Untuk itu, Rudi Malau mengatakan bahwa hakim menyarankan kasusnya diajukan peradilan perdata tentang hak kepemilikan. “Makanya kita sudah ajukan perdata di Pengadilan Negeri Siantar. Saat ini masih dalam persidangan,” ujarnya.
Rudi Malau juga menjelaskan, ada beberapa catatan penting saat proses persidangan di PTUN tahun 2021 dan PT TUN tahun 2022 soal kepemilikan tanah I Jalan Gunung Simanuk-manuk, Kelurahan Teladan, Kecamatan Siantar Barat seluas 2.870 M2 itu.
“Sejarah dari kepemilikan tanah itu panjang. Diawali sejak tahun 1947 dan itu terungkap pada persidangan di PTUN, lengkap dengan keterangan sejumlah saksi yang mengetahui sejarah tanah tersebut,” kata Rudi.
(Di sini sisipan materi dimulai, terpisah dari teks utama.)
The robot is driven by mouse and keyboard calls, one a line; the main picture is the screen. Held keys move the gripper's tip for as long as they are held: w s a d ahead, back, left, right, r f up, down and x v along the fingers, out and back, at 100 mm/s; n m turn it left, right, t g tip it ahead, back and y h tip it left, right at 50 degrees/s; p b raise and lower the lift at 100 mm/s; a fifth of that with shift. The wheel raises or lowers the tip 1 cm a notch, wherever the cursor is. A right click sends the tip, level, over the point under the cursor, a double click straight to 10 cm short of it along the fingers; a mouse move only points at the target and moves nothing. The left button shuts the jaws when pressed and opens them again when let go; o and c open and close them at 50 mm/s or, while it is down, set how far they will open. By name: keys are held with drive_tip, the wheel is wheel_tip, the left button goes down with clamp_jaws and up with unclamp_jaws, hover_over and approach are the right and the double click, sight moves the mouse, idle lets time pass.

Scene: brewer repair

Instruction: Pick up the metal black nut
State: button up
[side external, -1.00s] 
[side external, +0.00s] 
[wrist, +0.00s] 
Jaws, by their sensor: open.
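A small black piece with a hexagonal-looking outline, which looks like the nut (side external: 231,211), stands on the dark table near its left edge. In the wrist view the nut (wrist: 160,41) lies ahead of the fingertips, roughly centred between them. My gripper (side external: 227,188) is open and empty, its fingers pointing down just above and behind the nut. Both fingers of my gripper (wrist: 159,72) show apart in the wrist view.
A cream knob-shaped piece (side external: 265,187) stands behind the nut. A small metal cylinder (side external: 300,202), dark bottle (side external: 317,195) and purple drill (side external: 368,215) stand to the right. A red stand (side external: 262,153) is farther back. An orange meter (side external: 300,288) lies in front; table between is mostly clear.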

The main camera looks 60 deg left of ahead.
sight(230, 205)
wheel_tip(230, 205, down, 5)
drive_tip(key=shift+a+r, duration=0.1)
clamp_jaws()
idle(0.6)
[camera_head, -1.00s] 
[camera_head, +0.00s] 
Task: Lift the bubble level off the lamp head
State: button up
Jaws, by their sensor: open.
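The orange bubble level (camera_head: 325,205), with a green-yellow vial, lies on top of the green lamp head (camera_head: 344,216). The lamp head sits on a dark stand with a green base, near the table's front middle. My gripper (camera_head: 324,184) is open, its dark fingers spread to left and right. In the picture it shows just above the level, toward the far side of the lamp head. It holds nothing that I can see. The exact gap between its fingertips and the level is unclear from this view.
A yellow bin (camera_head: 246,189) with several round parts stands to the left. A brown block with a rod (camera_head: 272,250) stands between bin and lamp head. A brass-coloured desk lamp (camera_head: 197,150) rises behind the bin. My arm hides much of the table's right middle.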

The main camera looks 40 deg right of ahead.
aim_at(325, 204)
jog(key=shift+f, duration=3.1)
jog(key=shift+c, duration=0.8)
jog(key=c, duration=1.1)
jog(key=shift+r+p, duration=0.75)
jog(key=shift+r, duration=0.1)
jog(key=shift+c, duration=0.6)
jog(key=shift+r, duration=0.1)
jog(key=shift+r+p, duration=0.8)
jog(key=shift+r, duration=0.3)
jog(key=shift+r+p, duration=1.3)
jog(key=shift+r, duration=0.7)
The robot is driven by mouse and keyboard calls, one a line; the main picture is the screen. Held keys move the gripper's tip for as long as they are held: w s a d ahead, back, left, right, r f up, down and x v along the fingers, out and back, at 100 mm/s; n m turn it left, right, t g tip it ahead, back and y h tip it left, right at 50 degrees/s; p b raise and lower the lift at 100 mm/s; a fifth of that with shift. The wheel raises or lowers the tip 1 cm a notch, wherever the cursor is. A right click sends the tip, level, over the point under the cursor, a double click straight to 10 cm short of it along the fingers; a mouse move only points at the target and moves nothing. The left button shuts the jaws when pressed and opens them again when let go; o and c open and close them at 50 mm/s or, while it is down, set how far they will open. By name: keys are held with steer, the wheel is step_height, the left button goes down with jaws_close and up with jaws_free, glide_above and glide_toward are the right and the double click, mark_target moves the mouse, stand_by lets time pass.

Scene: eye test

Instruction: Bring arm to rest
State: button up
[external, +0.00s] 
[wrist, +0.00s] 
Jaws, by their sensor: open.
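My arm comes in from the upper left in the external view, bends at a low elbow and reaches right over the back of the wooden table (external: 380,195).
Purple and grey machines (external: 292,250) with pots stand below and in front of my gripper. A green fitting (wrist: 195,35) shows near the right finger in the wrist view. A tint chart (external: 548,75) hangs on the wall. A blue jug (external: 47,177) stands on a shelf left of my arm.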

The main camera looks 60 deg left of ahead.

Dijelaskan, tahun 1947, tanah dikuasi Alm Soedjono yang menikah dengan Siti Kaminah. Kemudian, salah seorang anak kandung dari kedua pasangan yang sudah meninggal itu adalah Sulastri (90), menikah dengan Alm Mansur Daulay. Kemudian, keduanya melahirkan Lilis Suryani Daulay.
“Saat masih hidup, Alm Soedjoeno tinggal di Jalan Gunung Simanuk- manuk, Tepat di depan Taman Hewan, Kota Siantar yang saat itu masih hamparan tanah kosong,” kata Rudi Malau sembari saat masa penejajahan Belanda, ada dibangun rumah yang sebahagian Rumah Sakit Tentara.
Sebelum meninggal tahun 1968, Alm Soedjoeno bertugas sebagai Polisi sejak zaman Belanda. Bahkan, merupakan orang pertama yang membuka Taman Hewan. Salah satu bukti, tangga-tangga di Taman Hewan itu merupakan hasil kerajinan tangan Alm Soedjoeno.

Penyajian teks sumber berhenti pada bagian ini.